The Privy Council has handed down judgment in Registrar of Companies v Allen et al, an appeal from the Court of Appeal of the Eastern Caribbean Supreme Court regarding the disqualification of company directors in Montserrat.

The judgment addresses, as a preliminary issue, the consequences of failing to comply with the conditions attached to conditional leave to appeal by a lower appellate court. The Board held at paragraph 14 of the judgment that failure to comply with such conditions is not an absolute barrier to obtaining special leave to appeal from the Privy Council, which is an “entirely separate” jurisdiction from the parallel jurisdiction of the local court of appeal. It also held that while the discretionary decision of the lower court (in this case to refuse an extension of time to comply with the conditions for leave) will not lightly be overridden, the Privy Council may separately exercise its discretion and “perfectly properly reach a different decision, without thereby implying that the Court of Appeal erred in its refusal.”

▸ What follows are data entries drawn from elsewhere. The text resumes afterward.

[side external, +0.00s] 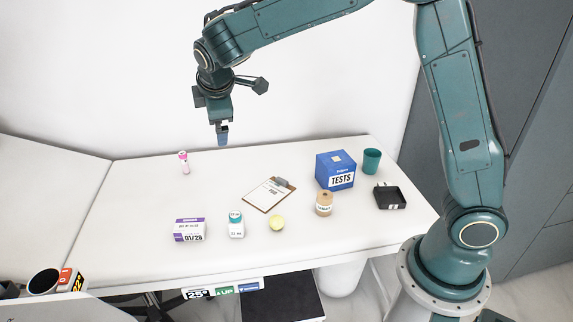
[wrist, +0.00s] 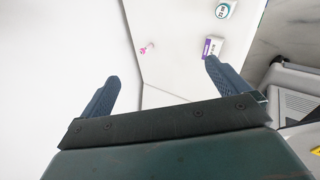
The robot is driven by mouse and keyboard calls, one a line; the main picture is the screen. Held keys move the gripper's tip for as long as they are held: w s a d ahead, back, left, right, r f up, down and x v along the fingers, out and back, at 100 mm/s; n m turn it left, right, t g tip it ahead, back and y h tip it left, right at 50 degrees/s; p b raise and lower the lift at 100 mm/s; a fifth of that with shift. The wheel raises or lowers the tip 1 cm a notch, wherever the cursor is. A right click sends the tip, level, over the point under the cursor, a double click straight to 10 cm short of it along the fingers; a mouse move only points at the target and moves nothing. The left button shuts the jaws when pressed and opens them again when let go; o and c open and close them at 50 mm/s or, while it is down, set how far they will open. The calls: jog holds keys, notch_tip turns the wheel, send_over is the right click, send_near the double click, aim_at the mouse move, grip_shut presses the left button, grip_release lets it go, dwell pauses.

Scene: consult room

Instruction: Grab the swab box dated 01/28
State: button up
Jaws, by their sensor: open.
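The swab box (side external: 189,230) is white with a purple top band and the date 01/28 on its front. It stands near the front left of the white table. In the wrist view the box (wrist: 212,46) shows just beyond the tip of the right finger, which partly overlaps it. My gripper (side external: 223,138) hangs above the back part of the table, well apart from the box. In the wrist view my gripper (wrist: 162,88) has its two blue fingers spread wide with nothing between them.
A white and teal container (side external: 236,225) stands right of the box, then a yellow-green ball (side external: 277,223). A clipboard (side external: 269,195), cork-coloured jar (side external: 324,204), blue TESTS box (side external: 335,171), teal cup (side external: 371,161) and black tray (side external: 390,198) lie further right. A pink bottle (side external: 184,163) stands behind.

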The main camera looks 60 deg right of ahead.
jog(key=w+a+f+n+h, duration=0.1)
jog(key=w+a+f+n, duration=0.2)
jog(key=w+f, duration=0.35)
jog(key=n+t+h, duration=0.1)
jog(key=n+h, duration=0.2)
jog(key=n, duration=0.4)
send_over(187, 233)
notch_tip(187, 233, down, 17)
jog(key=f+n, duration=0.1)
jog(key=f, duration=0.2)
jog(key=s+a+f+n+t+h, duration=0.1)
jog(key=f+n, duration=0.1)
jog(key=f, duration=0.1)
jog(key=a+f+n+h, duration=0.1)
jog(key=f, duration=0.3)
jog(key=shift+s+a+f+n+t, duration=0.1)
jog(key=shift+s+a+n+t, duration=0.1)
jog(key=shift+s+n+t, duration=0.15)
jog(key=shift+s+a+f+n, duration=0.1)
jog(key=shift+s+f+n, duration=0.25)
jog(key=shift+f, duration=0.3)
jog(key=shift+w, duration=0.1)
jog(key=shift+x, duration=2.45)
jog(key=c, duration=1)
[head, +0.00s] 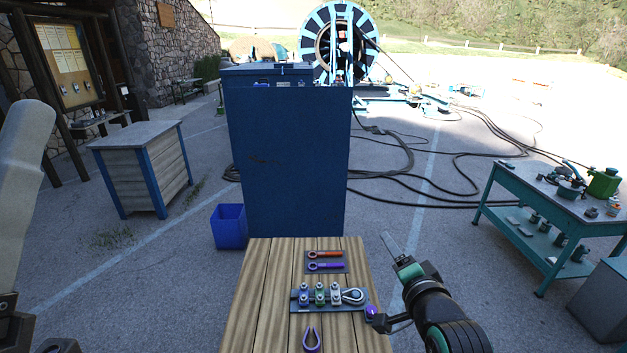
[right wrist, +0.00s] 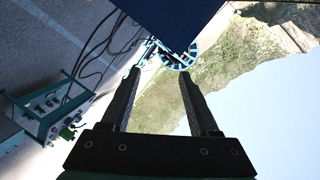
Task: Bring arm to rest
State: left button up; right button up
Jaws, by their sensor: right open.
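My right arm (head: 440,305) reaches in at the lower right, beside the right edge of the wooden table (head: 262,290). My right gripper (head: 387,238) points up and away, apart from everything on the table. In the right wrist view its two fingers (right wrist: 160,75) stand apart with nothing between them. On the table lie an orange wrench (head: 325,254) and a purple wrench (head: 326,266) on a dark mat. Nearer is a plate with blue, green and grey clamps (head: 320,294) and a metal loop (head: 353,297). A purple loop (head: 311,340) lies at the front. My left arm shows at the left edge; its gripper is out of view.
A tall blue cabinet (head: 290,165) stands behind the table, with a blue bin (head: 228,226) beside it. A green workbench (head: 555,195) with tools is at the right. A cable reel (head: 338,45) and black cables lie beyond. Open pavement lies between table and workbench.

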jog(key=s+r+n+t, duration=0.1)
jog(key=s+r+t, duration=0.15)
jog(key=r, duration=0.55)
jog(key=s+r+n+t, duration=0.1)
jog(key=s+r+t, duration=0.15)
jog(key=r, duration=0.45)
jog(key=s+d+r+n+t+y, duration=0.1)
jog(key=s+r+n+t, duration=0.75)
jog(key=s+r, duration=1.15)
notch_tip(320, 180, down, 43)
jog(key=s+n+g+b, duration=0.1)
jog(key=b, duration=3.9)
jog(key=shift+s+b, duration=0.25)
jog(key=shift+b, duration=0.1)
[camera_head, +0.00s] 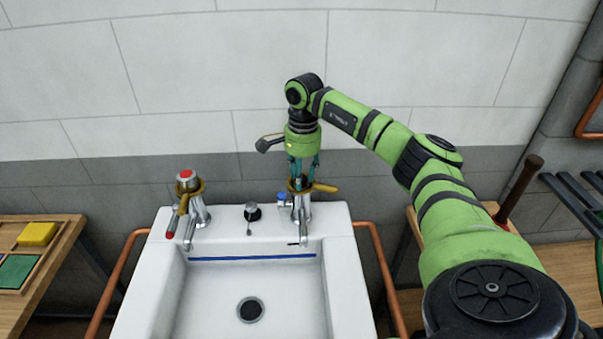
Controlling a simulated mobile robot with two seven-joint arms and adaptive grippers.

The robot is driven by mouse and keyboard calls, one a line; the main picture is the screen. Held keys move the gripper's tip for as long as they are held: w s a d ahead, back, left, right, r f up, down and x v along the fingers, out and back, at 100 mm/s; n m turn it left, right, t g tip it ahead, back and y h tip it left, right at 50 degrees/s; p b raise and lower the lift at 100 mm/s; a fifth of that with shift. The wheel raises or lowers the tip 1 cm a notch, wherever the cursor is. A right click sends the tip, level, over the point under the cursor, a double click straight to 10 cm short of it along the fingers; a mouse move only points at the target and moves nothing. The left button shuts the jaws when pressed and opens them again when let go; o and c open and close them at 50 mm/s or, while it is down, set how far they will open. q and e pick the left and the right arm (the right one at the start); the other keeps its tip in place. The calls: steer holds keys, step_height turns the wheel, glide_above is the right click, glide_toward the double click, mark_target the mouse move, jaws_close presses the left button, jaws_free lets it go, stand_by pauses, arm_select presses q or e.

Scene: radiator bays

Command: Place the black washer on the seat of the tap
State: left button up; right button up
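My right arm reaches in from the right, and my right gripper (302,178) points straight down over the right-hand tap (301,212) at the back of the white sink. Its fingertips are at the top of this tap, close to a brass-coloured part with a handle (324,188). The fingers and tap top overlap, so I cannot tell whether the gripper is open or shut or what lies between. No black washer can be made out, and the tap's seat is hidden. My left gripper is out of view.
A red-topped tap (189,207) with a brass-coloured part around it stands at the sink's back left. A small plug fitting (252,212) sits between the taps. Copper pipes (117,285) flank the sink (343,262). A wooden bench (48,262) with yellow and green blocks is at left.

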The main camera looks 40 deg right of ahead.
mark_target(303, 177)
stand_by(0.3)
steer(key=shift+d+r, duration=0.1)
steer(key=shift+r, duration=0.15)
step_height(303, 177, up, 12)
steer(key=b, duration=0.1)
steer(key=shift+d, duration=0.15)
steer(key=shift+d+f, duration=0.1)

As to the substantive issues in the appeal, which concerned the proper interpretation of the Montserrat Companies Act, the Board gave guidance as to the interpretation of the version of the statute that had previously been in force and, at paragraphs 23-24 of the judgment, identified a number of “puzzling difficulties” with the current version of the Companies Act, the Montserrat Companies Act 2023, as “something which the legislature might wish to iron out both in Montserrat and any other Caribbean countries which have adopted disqualification legislation in the same form”.

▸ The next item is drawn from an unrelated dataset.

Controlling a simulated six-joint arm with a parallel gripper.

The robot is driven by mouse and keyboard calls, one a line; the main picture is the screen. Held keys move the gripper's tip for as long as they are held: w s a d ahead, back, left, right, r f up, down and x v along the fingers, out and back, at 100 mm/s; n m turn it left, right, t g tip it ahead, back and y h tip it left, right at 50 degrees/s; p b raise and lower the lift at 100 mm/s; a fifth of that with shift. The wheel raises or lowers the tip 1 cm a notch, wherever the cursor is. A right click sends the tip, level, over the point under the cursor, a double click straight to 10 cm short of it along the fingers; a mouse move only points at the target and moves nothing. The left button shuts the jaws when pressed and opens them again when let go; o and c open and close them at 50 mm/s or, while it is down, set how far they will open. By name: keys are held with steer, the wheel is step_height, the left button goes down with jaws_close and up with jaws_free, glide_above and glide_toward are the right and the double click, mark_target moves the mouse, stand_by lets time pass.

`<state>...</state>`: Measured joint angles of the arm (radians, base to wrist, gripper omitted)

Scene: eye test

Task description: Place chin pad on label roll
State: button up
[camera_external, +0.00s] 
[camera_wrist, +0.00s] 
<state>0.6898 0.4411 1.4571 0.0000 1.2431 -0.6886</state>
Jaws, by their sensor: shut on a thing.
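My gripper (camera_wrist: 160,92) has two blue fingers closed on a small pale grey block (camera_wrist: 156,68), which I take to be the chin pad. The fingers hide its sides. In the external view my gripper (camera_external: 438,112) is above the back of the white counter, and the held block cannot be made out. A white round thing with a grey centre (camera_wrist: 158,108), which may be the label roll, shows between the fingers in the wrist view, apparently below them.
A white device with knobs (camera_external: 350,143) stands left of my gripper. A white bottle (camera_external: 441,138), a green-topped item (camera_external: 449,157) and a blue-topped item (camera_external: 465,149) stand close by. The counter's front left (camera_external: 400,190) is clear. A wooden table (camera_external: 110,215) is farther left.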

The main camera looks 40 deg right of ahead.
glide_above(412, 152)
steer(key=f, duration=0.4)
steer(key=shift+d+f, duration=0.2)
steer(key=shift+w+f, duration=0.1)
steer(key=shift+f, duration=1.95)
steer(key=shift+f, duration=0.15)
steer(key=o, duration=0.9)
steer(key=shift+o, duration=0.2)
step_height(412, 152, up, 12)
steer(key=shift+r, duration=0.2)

The Board also gave guidance as to the evidential status of a report prepared by an inspector appointed to investigate the affairs of a company, at paragraphs 29-32, holding at paragraph 32 that there is no “general principle” that such a report is to be given limited weight, and at paragraph 31 that, “at the end of the day the weight to be attributed to the report as evidence is a matter for the court in each case, having reviewed the evidence as a whole.”

The judgment appears here.

Laura Newton was instructed by the Respondents on a pro bono basis, through Advocate, very shortly before the hearing of the appeal, and appeared as sole counsel in the Privy Council. The Board noted that her “thorough preparation and well-crafted submissions were of substantial assistance.”